Speed of what??What does this formula $I=\frac{V-E}{R}$ mean...?

Daniel.

 

[Winner]

I=V-E/R is the back emf of a motor...and the speed is the motor speed after it starts up. All I want to know, is there a relationship between the current and speed in this case?

 

[SpaceTiger]

Well, if you're talking about an electric motor, then it should go roughly as follows. An electric motor works by spinning a pair of electromagnets inside of a permanent magnet (see Howstuffworks for a more detailed description). The electromagnets in this setup will have a magnetic field which depends on the properties of the solenoid:

$$B=\mu in$$

where B is the magnetic field, $$\mu$$ is the permeability of the object around which the wires are wrapped, i is the current through the solenoid, and n is the number of turns per unit length. This magnetic field will vary linearly with the current, so cutting the current by a third should cut the magnetic field by a third.

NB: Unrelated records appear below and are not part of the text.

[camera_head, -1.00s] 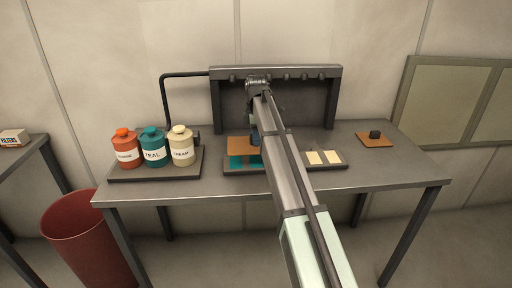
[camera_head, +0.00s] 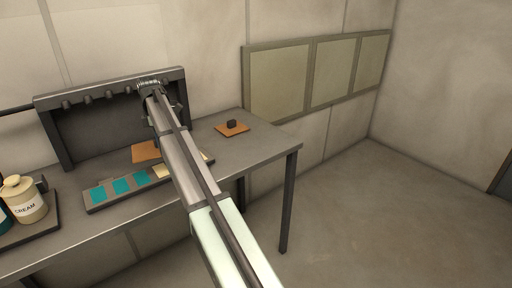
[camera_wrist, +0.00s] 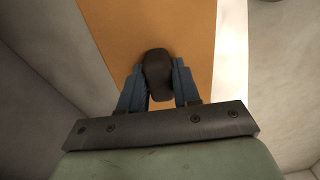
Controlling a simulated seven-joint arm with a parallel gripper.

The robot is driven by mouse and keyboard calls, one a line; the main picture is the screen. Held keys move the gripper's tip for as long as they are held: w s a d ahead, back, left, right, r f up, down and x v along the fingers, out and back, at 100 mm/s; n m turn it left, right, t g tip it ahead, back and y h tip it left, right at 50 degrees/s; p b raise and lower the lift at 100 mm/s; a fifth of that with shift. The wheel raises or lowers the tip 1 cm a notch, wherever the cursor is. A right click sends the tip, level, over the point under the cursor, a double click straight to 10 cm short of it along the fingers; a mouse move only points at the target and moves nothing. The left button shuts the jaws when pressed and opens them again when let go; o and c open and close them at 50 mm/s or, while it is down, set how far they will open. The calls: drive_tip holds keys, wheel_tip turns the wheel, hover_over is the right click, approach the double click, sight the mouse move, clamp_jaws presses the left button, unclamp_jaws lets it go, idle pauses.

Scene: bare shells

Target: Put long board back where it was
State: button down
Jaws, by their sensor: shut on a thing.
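An orange-brown board with a dark knob, the long board (camera_wrist: 112,28), fills the upper middle of the wrist view and runs out of its top edge. My gripper (camera_wrist: 158,76) is shut on the knob, with a blue finger on each side. In the head view the left part of the long board (camera_head: 146,151) shows behind the tray's right half. My arm hides the rest of it and the fingers. I cannot tell how high it is above the table.
A grey tray (camera_head: 106,204) has teal and cream patches. A smaller orange board with a dark knob (camera_head: 232,129) lies on the table's right end. A dark rack (camera_head: 100,128) stands at the back. A cream bottle (camera_head: 24,204) stands left. Bare table lies around the smaller board.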

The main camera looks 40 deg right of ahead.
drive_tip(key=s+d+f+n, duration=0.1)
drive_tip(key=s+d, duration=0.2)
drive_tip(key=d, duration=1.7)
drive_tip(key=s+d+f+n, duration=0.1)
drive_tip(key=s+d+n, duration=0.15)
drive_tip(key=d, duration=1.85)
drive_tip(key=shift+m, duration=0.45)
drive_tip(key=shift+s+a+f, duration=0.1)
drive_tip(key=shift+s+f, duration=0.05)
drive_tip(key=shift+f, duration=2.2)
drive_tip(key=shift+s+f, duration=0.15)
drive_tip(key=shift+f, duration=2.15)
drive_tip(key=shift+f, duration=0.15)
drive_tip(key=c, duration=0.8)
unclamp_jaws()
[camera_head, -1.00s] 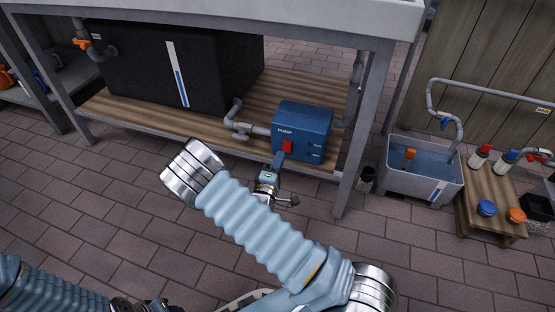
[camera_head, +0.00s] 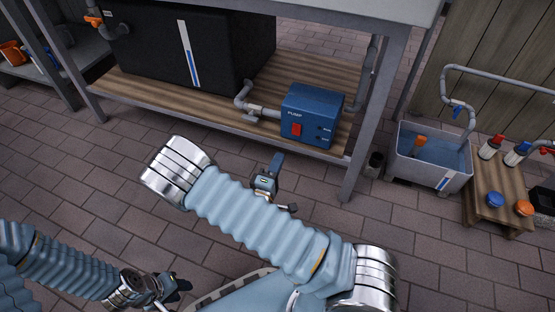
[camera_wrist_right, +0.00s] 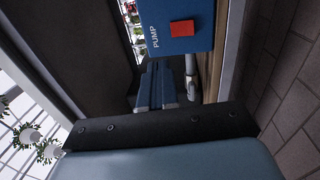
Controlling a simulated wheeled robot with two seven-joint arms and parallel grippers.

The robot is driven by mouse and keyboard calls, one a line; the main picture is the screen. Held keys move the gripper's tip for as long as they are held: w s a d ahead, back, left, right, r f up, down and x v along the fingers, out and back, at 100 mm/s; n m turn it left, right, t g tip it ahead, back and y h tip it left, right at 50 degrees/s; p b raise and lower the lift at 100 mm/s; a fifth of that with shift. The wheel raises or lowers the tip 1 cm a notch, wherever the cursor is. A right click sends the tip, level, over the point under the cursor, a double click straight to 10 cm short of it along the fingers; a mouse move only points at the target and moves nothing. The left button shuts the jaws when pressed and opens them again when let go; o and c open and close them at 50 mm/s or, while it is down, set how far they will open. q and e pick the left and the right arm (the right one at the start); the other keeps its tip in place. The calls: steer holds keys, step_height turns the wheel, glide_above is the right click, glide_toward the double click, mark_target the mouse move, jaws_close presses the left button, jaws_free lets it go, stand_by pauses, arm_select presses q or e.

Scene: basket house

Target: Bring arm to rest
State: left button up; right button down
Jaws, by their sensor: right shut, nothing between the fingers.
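My right arm reaches across the middle of the head view. Its gripper (camera_head: 277,162) is shut and empty, pointing at the blue pump box (camera_head: 312,115) and apart from it, over the floor in front of the shelf. In the right wrist view the shut fingers (camera_wrist_right: 154,85) point toward the pump (camera_wrist_right: 172,25) and its red switch (camera_wrist_right: 182,28). The red switch (camera_head: 297,130) is uncovered in the head view. My left gripper (camera_head: 178,286) is low at the lower left, over the floor; its jaw opening is too small to tell.
The pump stands on a wooden lower shelf (camera_head: 215,112) beside a black tank (camera_head: 150,45), under a grey-legged table. A grey water tub (camera_head: 432,160) and a low wooden stand (camera_head: 500,185) with bottles and lids are at right. The brick floor in front is mostly open.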

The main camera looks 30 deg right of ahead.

As for the velocity, I would imagine you can approximate the two solenoids as a magnetic dipole in an external field created by the permanent magnet. The potential energy of such a setup would be given by

$$U=-\mu_{magnet} \bullet B_{ext}$$

where this time mu is the magnetic dipole moment of the electromagnet. The maximum kinetic energy that can be extracted from such a setup is just equal to the maximum magnitude of the potential, so you'd expect

$$v_{max} \propto \sqrt{U} \propto \sqrt{\mu_{magnet}} \propto \sqrt{i}$$

This is only a very rough argument, however, and I doubt that things are so nicely linear in practice.

 

[Winner]

Hmm yea, that's a bit more complicated than I thought. How does it relate to this formula though I=V-E/R?

 

[SpaceTiger]

Can you define your variables? That formula makes some sense if it's the voltage change across a resistor. Also, are you sure it's the speed vs. current you're looking for? It would make more sense to talk in terms of the power delivered by the motor. The speed depends upon the details of its setup.

 

[Winner]

Ok, here's the exact question: A motor is designed to operate on 117V and draws a current of 12.2A when it firsts starts up. At its normal operating speed, the motor draws a current of 2.30A. Obtain a) the resistance of the armature coil, b)the back emf developed at normal speed, and c)the current drawn by the motor at one-third normal speed.

As you can see, I'm stuck at c)

a was easy, since it's just started we can say E(emf) is 0. So 12.20=117-0/R and solve for R, R=9.59 ohms.

in b) we just go 2.30=117-E/9.59, and E=95V.
c)and finally I don't know... lol

 

[SpaceTiger]

c)and finally I don't know...

The back emf generated by a motor is proportional to its speed, so for the current of the underlying circuit, you'll want to instead assume that one-third speed corresponds to one-third back emf. Then plug into your equation:

$$i=\frac{V-E}{R}$$

and you're done.

 

[Winner]

huh, that easy eh. Well, great stuff, thanks!